- **GIVEN PROBLEM**:
Search the listing below for the string "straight" and show each line that contains it.

-- Start of DATASET ROWS --

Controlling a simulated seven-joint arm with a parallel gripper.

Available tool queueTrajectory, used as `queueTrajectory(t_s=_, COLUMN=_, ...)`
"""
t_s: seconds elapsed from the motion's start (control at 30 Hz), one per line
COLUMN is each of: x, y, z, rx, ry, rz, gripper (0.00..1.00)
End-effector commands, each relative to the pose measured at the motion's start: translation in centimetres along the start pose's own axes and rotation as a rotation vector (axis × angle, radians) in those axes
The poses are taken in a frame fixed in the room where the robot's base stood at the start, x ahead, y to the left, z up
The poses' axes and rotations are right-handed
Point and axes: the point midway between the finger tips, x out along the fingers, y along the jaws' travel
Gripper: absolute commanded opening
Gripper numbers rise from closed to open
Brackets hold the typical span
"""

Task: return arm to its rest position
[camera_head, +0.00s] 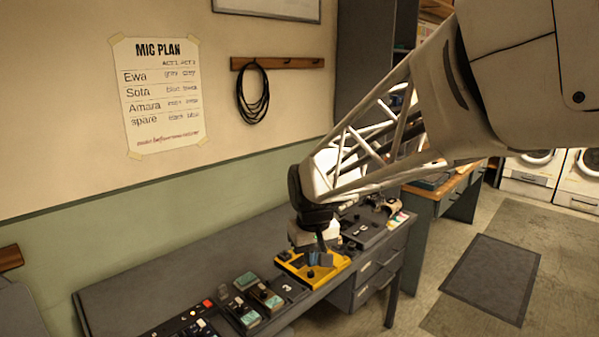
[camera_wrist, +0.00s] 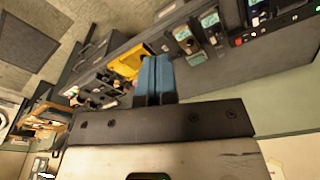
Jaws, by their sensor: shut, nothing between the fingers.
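My gripper (camera_head: 320,256) hangs at the end of my arm over the desk in the head view, above a yellow tray (camera_head: 333,269). Its two blue fingers are together with nothing between them. In the wrist view the shut fingers (camera_wrist: 154,78) stick up from the dark gripper body, and the yellow tray (camera_wrist: 126,62) shows just beyond them. I cannot tell the exact height of the fingertips above the tray. Part of the tray is hidden behind the gripper.
The grey desk (camera_head: 190,262) also holds teal-and-black devices (camera_head: 264,295) and a black panel with buttons (camera_head: 190,325). A paper "MIC PLAN" sheet (camera_head: 158,95) and a coiled cable (camera_head: 252,95) hang on the wall. Open floor with a dark mat (camera_head: 490,278) lies at right.

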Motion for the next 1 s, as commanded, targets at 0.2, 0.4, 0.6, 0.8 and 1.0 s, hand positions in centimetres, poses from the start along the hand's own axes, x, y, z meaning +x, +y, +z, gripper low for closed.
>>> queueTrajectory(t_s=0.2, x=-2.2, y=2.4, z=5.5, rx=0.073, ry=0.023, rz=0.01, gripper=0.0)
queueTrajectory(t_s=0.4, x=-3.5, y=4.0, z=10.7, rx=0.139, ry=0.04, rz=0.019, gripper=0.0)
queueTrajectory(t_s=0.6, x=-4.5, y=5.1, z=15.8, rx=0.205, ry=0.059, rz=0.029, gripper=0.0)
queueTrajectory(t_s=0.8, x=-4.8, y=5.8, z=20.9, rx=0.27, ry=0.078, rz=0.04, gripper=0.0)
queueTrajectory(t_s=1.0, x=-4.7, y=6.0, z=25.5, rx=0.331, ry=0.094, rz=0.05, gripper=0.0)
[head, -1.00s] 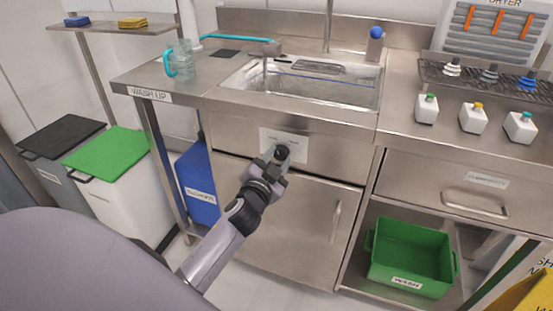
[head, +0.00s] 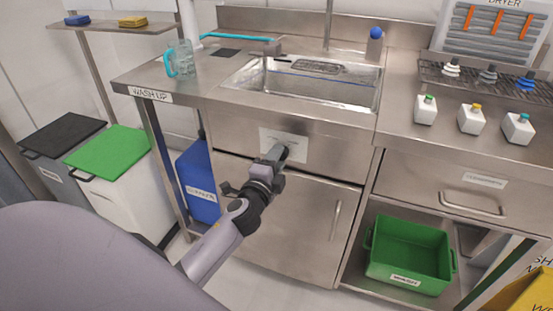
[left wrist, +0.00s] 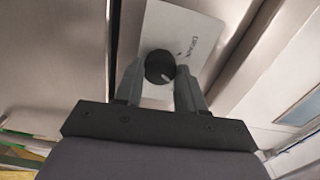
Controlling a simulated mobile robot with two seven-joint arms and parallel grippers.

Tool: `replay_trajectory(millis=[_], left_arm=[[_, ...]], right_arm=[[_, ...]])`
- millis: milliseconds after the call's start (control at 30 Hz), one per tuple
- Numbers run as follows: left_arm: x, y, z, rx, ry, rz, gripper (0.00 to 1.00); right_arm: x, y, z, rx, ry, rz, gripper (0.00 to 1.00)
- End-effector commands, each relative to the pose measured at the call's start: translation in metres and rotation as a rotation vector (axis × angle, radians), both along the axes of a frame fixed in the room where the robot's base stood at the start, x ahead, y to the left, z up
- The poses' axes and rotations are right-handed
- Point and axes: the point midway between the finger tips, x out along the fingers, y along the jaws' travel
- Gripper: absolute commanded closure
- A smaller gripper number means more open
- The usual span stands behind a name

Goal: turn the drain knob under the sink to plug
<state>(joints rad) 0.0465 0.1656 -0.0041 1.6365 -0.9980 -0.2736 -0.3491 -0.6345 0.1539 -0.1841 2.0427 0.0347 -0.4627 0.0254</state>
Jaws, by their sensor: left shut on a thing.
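The drain knob (left wrist: 160,67) is a round black knob with a light pointer line, on a white label plate (left wrist: 202,30) in the left wrist view. In the head view the plate (head: 296,146) is on the steel front below the sink (head: 340,91), and the knob is mostly hidden behind my gripper. My left gripper (head: 280,153) is at the plate. In the left wrist view its two fingers (left wrist: 160,78) stand on both sides of the knob, shut on it. The small lettering on the plate is not fully readable. My right gripper is not in view.
A cabinet door (head: 303,215) with a vertical handle is below the knob. A green crate (head: 408,252) stands on the lower shelf at right. A blue bin (head: 198,185) is under the counter at left. A glass jug (head: 184,61) and white bottles (head: 471,118) stand on the counter.

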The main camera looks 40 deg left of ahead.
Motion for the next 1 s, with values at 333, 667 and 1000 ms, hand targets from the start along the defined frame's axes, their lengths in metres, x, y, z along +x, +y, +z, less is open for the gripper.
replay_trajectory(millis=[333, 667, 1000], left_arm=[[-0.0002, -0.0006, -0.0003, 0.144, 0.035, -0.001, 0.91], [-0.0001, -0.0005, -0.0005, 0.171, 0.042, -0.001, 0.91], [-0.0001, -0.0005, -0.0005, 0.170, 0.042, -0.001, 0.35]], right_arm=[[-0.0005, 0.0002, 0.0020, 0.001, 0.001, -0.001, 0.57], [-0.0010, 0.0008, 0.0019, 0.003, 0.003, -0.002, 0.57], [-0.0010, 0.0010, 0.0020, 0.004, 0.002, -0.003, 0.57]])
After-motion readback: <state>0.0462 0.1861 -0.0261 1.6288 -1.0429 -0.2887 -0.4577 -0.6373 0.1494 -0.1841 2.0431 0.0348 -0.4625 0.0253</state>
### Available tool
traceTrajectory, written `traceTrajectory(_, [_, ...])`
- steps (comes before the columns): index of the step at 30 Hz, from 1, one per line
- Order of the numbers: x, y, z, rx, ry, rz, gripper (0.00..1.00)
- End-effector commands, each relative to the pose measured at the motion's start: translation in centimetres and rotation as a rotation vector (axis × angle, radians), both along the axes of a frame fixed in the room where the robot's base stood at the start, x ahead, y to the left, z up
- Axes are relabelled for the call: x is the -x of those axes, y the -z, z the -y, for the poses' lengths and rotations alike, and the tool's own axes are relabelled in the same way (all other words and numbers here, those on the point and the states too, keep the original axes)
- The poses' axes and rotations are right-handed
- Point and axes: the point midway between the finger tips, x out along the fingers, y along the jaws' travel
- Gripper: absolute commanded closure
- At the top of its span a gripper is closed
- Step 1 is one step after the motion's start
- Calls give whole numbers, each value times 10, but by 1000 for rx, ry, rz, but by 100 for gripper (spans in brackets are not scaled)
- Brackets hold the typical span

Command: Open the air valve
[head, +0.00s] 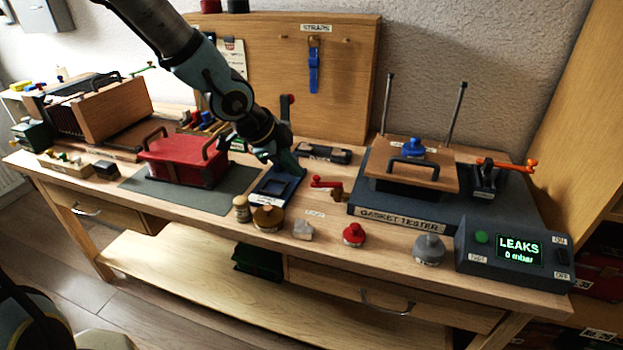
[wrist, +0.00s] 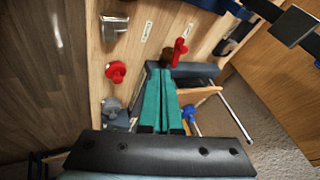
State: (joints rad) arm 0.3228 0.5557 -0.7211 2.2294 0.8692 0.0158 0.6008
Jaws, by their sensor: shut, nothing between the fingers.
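The air valve is a small brass body (head: 341,196) with a red lever (head: 326,183), left of the gasket tester's base. In the head view the lever points left from the brass body. The lever also shows in the wrist view (wrist: 180,48), just beyond the fingertips, with part of the brass body (wrist: 167,57) beside it. My gripper (head: 299,172) is shut and empty, up and left of the lever in the head view. Its teal fingers (wrist: 163,75) lie together in the wrist view. I cannot tell whether the tips touch the valve.
The gasket tester (head: 400,218) holds a wooden lid with a blue knob (head: 413,147). Its control box (head: 515,253) reads "LEAKS 0 mbar". A red knobbed weight (head: 353,235) and a grey one (head: 429,249) stand near the front edge. A blue tray (head: 276,186) lies left of the valve.

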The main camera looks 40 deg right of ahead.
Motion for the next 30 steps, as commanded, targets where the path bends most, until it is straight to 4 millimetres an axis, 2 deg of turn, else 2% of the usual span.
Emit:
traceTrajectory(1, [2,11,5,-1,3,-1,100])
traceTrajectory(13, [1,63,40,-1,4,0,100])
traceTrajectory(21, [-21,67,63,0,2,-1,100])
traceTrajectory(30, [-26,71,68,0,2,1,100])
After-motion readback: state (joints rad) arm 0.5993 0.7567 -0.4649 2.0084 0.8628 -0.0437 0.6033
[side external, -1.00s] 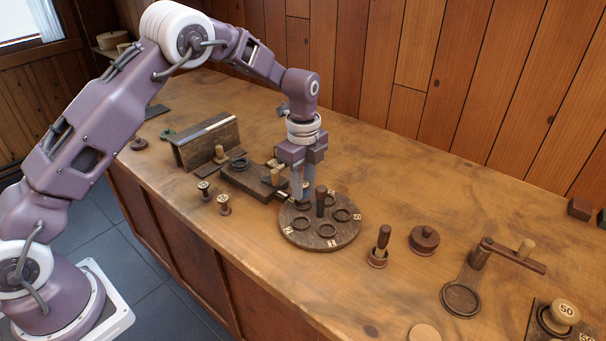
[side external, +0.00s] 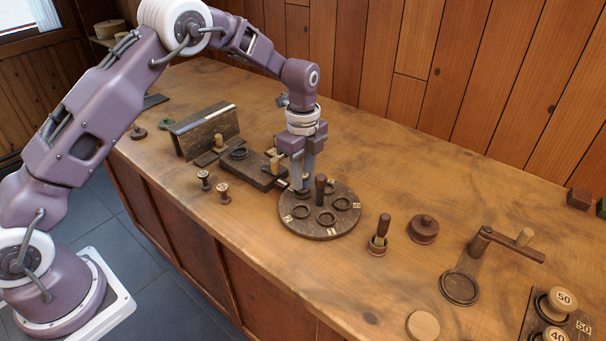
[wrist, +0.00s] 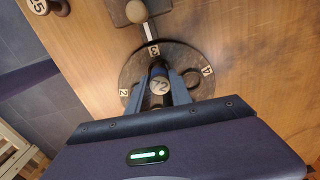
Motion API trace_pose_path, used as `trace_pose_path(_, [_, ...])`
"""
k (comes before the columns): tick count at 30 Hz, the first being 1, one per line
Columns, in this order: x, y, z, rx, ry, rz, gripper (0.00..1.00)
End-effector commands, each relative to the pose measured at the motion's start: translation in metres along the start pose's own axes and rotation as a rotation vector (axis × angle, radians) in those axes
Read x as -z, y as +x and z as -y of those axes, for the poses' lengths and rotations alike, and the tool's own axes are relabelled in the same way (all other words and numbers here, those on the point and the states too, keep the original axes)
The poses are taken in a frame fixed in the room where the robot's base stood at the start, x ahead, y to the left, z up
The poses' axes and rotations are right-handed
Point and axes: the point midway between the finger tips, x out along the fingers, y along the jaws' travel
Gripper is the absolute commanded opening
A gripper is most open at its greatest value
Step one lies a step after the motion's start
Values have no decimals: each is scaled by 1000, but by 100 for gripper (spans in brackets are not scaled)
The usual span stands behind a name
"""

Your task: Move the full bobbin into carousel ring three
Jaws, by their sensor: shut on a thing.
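My gripper (side external: 304,180) points down over the far-left part of the round dark carousel (side external: 318,233). In the wrist view my gripper (wrist: 162,88) is shut on a bobbin with a pale top marked 72 (wrist: 159,87). The carousel also shows there, with labels 2, 3 and 4 (wrist: 207,71); the bobbin is in line with label 3 (wrist: 153,50). The bobbin's lower end is hidden, so I cannot tell whether it sits in the ring or hangs just above. Other raised rings (side external: 326,218) at the front look empty. A dark upright post (side external: 320,187) stands at the carousel's middle.
A dark block (side external: 252,172) with a ring and a pale knob lies left of the carousel. Two small spools (side external: 223,193) stand in front of it. A handled peg (side external: 379,236), a round lidded pot (side external: 423,229) and a crank arm (side external: 515,245) are to the right.

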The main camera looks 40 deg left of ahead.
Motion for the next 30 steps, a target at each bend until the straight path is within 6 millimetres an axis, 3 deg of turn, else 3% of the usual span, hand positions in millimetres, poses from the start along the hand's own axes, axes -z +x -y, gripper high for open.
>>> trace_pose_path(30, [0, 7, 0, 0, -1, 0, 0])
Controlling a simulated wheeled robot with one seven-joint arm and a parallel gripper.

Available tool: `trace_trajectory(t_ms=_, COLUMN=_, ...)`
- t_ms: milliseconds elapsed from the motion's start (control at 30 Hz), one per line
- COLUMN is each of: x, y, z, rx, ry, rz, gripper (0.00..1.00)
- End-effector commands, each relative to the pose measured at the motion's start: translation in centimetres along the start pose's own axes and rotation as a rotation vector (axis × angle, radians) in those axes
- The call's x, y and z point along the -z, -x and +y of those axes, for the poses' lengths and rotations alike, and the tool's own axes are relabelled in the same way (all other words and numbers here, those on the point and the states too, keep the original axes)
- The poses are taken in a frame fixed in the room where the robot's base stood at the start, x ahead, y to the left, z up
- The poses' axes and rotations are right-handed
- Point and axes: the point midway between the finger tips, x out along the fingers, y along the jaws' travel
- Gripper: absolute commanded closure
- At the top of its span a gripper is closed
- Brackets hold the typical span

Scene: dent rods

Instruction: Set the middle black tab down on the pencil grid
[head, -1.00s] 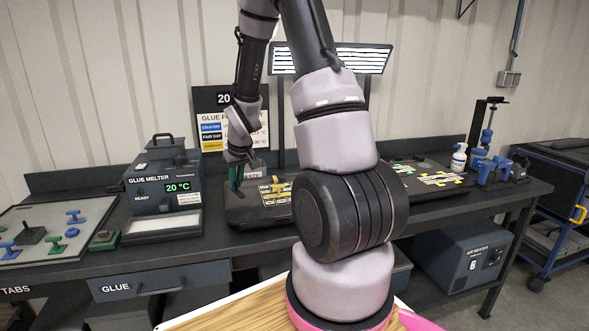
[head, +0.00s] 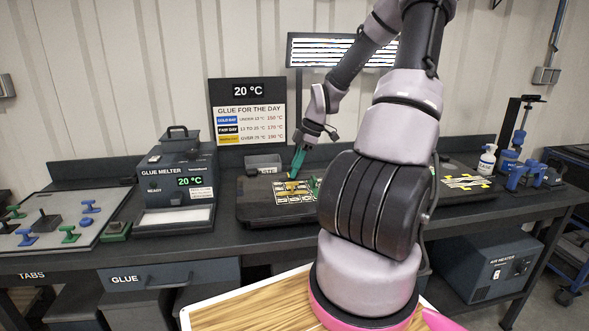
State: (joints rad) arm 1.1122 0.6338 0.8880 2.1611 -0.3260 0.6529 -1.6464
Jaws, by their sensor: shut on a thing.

-- End of DATASET ROWS --

- **RESPONSE TO THIS TASK**:
Motion for the next 30 steps, as commanded, targets where the path bends most, until it is straight to 4 millimetres an axis, 2 deg of turn, else 2% of the usual span.
Motion for the next 30 steps, a target at each bend until the straight path is within 6 millimetres an axis, 3 deg of turn, else 3% of the usual span, hand positions in millimetres, poses from the start along the hand's own axes, axes -z +x -y, gripper high for open.

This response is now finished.